In particolare, l’articolo 2598 del codice civile fornisce un elenco, non esaustivo, dei comportamenti che possono essere considerati una forma di concorrenza sleale, ovvero: usare nomi o segni distintivi idonei a produrre confusione con i nomi o con i segni distintivi legittimamente usati da altri; imitare i prodotti di un concorrente; compiere qualsiasi atto idoneo a creare confusione con i prodotti e con l’attività di un concorrente; screditare, tramite notizie e apprezzamenti sui prodotti, l’attività di un concorrente; avvalersi di ogni altro mezzo non conforme ai principi della correttezza professionale e idoneo a danneggiare l’altrui azienda.
Qualora venga posto in essere un comportamento che integra tale fattispecie, la sentenza che ne accerta l’esistenza ne inibisce la continuazione e ordina gli opportuni provvedimenti finalizzati ad eliminarne gli effetti.

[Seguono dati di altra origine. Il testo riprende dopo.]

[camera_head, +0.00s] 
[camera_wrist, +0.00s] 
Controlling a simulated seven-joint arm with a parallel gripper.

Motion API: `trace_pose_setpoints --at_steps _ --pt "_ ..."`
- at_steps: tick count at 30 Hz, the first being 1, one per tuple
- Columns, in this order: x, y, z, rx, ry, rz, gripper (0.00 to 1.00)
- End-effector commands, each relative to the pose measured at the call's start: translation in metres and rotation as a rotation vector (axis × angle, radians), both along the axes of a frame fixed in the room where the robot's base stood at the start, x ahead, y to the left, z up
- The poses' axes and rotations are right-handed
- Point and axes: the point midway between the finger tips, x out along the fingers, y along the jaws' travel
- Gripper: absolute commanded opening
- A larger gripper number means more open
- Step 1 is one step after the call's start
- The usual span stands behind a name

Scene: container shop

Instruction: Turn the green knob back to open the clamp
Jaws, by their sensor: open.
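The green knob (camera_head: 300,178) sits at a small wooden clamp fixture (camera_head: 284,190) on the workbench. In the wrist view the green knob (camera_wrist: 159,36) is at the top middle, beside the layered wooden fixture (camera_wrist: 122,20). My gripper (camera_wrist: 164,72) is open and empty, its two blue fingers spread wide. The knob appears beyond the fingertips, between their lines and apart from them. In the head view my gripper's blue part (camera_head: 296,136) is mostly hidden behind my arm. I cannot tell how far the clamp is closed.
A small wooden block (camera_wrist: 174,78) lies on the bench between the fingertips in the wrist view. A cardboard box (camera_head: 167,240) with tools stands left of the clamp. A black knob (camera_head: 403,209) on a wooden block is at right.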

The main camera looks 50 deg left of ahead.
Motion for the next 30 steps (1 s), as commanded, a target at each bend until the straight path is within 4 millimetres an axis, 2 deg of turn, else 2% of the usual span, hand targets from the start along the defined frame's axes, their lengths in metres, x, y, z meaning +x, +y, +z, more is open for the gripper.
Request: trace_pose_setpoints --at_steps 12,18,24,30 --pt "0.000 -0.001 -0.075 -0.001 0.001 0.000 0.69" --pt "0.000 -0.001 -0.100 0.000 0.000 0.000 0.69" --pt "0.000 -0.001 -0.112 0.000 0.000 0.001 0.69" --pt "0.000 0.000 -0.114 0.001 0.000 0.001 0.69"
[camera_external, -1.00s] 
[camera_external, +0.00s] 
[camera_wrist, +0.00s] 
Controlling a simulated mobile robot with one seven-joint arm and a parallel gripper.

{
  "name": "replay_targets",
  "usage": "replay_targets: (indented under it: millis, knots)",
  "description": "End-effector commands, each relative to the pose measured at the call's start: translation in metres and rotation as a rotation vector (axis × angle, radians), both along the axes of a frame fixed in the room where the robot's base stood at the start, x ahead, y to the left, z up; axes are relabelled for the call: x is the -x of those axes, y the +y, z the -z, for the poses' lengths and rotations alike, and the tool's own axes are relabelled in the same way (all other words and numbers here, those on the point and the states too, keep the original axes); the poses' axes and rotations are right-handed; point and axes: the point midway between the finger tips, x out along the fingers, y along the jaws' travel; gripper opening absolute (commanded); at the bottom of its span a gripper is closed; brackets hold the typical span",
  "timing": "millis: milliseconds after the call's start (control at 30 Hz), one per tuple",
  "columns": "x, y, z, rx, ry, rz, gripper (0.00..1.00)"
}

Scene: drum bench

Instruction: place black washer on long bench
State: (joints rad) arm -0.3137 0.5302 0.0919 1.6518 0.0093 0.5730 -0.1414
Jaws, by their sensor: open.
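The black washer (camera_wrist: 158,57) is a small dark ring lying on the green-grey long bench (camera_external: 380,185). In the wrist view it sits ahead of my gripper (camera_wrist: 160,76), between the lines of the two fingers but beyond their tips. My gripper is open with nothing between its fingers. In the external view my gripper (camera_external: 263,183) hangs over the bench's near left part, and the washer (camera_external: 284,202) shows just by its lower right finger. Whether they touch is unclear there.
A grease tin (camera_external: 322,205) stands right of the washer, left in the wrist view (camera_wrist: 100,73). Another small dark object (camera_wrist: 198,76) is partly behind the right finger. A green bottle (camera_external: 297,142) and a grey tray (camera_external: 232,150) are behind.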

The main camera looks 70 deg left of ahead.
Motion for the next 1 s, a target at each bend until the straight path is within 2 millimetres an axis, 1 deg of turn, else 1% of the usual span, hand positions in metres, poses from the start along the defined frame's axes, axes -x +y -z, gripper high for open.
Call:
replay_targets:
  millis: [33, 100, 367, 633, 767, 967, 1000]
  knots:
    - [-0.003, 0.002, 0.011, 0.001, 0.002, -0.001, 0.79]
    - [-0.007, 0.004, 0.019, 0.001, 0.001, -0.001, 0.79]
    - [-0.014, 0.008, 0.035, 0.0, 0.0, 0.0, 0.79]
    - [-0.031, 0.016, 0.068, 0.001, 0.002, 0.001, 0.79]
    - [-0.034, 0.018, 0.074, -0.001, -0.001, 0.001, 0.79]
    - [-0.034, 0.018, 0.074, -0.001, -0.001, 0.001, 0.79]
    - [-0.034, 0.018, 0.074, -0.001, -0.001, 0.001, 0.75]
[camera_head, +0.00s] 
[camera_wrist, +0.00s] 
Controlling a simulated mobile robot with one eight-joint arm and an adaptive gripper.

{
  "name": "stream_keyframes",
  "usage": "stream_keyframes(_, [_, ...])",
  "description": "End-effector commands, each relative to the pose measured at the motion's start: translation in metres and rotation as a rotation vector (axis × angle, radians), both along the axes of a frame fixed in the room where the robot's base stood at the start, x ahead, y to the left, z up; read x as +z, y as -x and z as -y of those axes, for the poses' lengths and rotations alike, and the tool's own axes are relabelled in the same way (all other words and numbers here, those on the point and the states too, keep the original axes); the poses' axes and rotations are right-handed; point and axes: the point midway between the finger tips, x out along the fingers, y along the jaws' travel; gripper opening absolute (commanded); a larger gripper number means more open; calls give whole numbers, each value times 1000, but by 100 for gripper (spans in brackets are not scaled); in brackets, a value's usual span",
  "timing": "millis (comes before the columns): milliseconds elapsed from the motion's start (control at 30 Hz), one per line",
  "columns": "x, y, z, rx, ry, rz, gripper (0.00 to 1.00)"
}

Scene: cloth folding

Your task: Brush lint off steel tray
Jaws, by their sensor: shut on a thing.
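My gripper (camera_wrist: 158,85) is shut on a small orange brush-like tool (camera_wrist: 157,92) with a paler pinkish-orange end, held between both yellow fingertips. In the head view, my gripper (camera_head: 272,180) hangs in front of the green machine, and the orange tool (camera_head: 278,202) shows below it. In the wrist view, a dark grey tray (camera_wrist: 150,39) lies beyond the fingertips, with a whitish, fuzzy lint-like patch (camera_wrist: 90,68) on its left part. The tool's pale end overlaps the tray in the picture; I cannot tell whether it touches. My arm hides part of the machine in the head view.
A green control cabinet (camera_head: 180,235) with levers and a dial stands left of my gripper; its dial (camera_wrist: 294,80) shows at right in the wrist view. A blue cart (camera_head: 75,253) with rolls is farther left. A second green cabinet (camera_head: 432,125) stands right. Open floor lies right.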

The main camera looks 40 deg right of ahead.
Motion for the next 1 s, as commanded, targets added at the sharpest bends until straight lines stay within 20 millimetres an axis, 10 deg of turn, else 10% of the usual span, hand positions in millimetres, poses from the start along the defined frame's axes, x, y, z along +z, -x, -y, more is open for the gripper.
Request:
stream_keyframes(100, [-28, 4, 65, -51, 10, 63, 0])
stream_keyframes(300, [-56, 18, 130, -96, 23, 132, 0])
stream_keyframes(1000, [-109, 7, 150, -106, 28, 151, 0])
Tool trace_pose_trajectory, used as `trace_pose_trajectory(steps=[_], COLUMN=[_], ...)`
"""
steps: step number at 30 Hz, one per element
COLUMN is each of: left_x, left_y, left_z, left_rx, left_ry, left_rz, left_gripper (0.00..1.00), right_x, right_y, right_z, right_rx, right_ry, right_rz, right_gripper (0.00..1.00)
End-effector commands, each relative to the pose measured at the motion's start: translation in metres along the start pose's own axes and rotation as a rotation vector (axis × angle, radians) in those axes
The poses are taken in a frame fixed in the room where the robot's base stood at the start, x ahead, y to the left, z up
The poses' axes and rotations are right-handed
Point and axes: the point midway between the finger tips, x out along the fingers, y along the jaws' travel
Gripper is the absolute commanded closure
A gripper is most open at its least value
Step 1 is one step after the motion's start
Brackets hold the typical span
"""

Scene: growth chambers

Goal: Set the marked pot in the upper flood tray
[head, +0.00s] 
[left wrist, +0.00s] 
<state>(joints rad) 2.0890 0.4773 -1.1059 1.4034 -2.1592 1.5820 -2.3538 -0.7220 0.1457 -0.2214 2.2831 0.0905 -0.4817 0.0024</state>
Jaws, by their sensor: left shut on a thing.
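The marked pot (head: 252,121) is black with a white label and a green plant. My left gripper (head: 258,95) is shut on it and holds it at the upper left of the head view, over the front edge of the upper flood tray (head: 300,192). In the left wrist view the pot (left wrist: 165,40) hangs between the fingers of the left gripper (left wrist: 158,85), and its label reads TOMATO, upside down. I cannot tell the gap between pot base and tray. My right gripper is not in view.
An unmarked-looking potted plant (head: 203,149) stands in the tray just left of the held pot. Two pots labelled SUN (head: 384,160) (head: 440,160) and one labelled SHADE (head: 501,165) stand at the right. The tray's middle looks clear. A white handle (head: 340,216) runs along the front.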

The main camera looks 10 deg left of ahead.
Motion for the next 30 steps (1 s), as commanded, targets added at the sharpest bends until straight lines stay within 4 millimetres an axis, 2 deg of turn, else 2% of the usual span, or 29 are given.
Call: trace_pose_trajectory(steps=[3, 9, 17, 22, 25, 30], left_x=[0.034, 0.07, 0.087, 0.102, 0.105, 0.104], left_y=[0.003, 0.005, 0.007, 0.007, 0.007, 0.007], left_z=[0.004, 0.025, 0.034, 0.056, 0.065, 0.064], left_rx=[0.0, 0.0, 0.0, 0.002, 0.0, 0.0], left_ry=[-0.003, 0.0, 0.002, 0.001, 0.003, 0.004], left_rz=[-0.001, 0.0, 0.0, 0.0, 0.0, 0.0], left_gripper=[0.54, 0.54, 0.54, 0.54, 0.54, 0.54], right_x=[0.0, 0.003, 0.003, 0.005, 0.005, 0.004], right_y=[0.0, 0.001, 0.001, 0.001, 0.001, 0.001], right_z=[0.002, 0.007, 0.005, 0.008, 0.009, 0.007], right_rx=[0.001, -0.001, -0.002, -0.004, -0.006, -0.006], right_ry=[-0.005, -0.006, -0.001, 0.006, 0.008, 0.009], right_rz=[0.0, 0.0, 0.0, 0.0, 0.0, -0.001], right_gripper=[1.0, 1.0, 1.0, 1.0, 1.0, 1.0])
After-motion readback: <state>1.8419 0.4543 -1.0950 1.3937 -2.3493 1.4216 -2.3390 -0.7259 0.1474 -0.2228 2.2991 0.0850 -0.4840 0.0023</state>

Inoltre, se gli atti di concorrenza sleale sono compiuti con dolo o con colpa, l’autore ètenuto al risarcimento dei danni.
Sull’ipotesi del risarcimento dei danni per comportamenti configurabili come concorrenza sleale èrecentemente intervenuta la Corte di Cassazione, che con la sentenza n.5848 dell’8 marzo 2013 ha affermato la necessità che il soggetto danneggiato provi sia la reale perdita patrimoniale subita che la non futilità del danno ricevuto. E’ inoltre necessario che le informazioni screditanti siano rivolte ad un pubblico indistinto, o comunque ad un numero consistente di persone.
Nel caso in esame, in particolare, la Suprema Corte ha respinto la richiesta di risarcimento avanzata da un’impresa che non era stata in grado di provare la sussistenza dei suddetti elementi, nemmeno tramite presunzioni semplici, poichè le informazioni screditanti erano state comunicate a singoli individui, in un contesto limitato e soltanto occasionalmente.